Neoliberalism, as the current organization of capitalism, promised to overcome the crisis of the Keynesian-Fordist states through the attainment of a free, cosmopolitan society. Yet, the weight of national borders continues to be felt. While capital can easily move to a home where it is profitable, workers find their movement stifled. From Brexit to the U.S. presidential elections, immigration has become unavoidable in political discourse: Some politicians have promised comprehensive immigration reform, while others have considered the undocumented culpable for the decline of the nation’s economy and sovereignty. In each case, a crisis of neoliberalism is being registered—but what is the meaning of the question to the Left and its attempts to change the world?

Famously, the Communist Manifesto says, “The working men have no country.” The incessant drive to realize profit sends capital all over the world, uprooting established relations and dynamizing the global economy. Workers are forced to consider themselves internationally in the fight against capital. Further, immigration might even centralize the gravediggers of capitalism.

However, if this process is not grasped by the workers, it offers an opportunity for the capitalists to secure their reign. The precarity of immigrants can be exploited by the ruling class to split the proletariat and contain their political struggle—that is, unless there is a Left to lead.

Opening remarks:

Jorge Mujica: I do not want to talk too much about the debates and the election, but I will say that Donald Trump is not such a novelty. He reflects what this society is all about. We could already see racism and proto-fascism in rampant incarceration, for example, which the Democratic Party also played into: Under Obama’s administration, some three million people were deported in only eight years. Basically, Trump is threatening us with reality. He cannot do much more beyond what the Obama administration has already done.
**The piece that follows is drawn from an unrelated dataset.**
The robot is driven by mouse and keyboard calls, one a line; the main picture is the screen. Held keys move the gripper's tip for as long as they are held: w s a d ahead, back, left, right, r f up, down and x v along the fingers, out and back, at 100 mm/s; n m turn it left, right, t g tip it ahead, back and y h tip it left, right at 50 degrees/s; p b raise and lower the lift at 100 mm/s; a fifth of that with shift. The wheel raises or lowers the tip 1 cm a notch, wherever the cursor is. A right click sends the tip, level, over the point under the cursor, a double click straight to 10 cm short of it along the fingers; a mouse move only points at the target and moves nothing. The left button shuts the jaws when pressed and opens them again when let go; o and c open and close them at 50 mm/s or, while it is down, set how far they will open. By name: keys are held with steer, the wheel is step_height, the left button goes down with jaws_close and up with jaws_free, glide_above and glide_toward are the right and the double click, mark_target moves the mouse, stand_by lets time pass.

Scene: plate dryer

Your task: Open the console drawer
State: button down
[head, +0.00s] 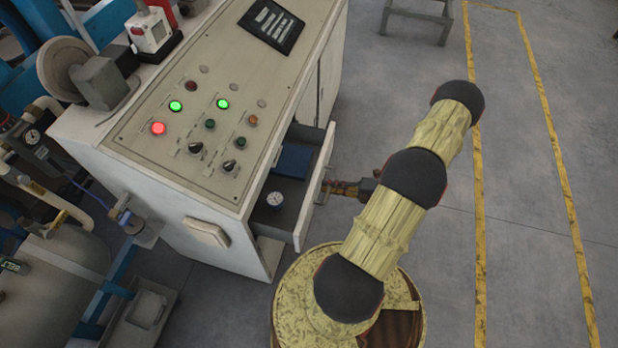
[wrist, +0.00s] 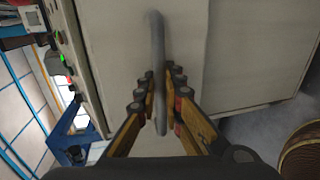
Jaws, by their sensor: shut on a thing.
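The console drawer (head: 314,187) is pulled part way out of the right side of the white console (head: 195,215). Inside it are a blue box (head: 293,160) and a small round gauge (head: 275,199). My gripper (head: 328,189) is at the outer face of the drawer, coming from the right. In the wrist view, my gripper's fingers (wrist: 161,103) are on either side of the grey bar handle (wrist: 159,60) and shut on it. The drawer front (wrist: 220,60) fills much of the wrist view behind the handle.
The console top carries lit buttons, knobs and a dark tablet-like panel (head: 271,25). Pipes and a tank (head: 45,285) stand at the left. The grey floor (head: 530,200) at the right is open, with yellow lines. A metal stand (head: 418,14) is at the top.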

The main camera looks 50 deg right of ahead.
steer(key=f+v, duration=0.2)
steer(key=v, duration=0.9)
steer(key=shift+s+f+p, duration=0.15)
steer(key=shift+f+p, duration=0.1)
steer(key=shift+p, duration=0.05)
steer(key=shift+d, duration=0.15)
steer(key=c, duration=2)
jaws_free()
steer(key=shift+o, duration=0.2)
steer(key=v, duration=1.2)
Regarding the so-called immigration movement, first I would point out that it is dominated by huge organizations with a lot of money, even if they have “non-profit” status. They keep on the good side of the Democratic Party. This includes organizations like We Are America, FIRM, and the National Council of La Raza, whose two big contributors are the U.S. Army and the Chamber of Commerce. Obviously, there is no Left here.

Then there is another echelon with the local organizations. These are also part of the corporate non-profit machinery that, in the end, obeys the directives of the Democrats. In 2007, when the Democratic Party said, “Do not march,” these organizations followed and dutifully repeated, “Do not march.” When people came out in May of 2007, it was because of a raid on the discount mall in Little Village, Chicago, one week before May Day, which inspired people to act despite what the Democrats said.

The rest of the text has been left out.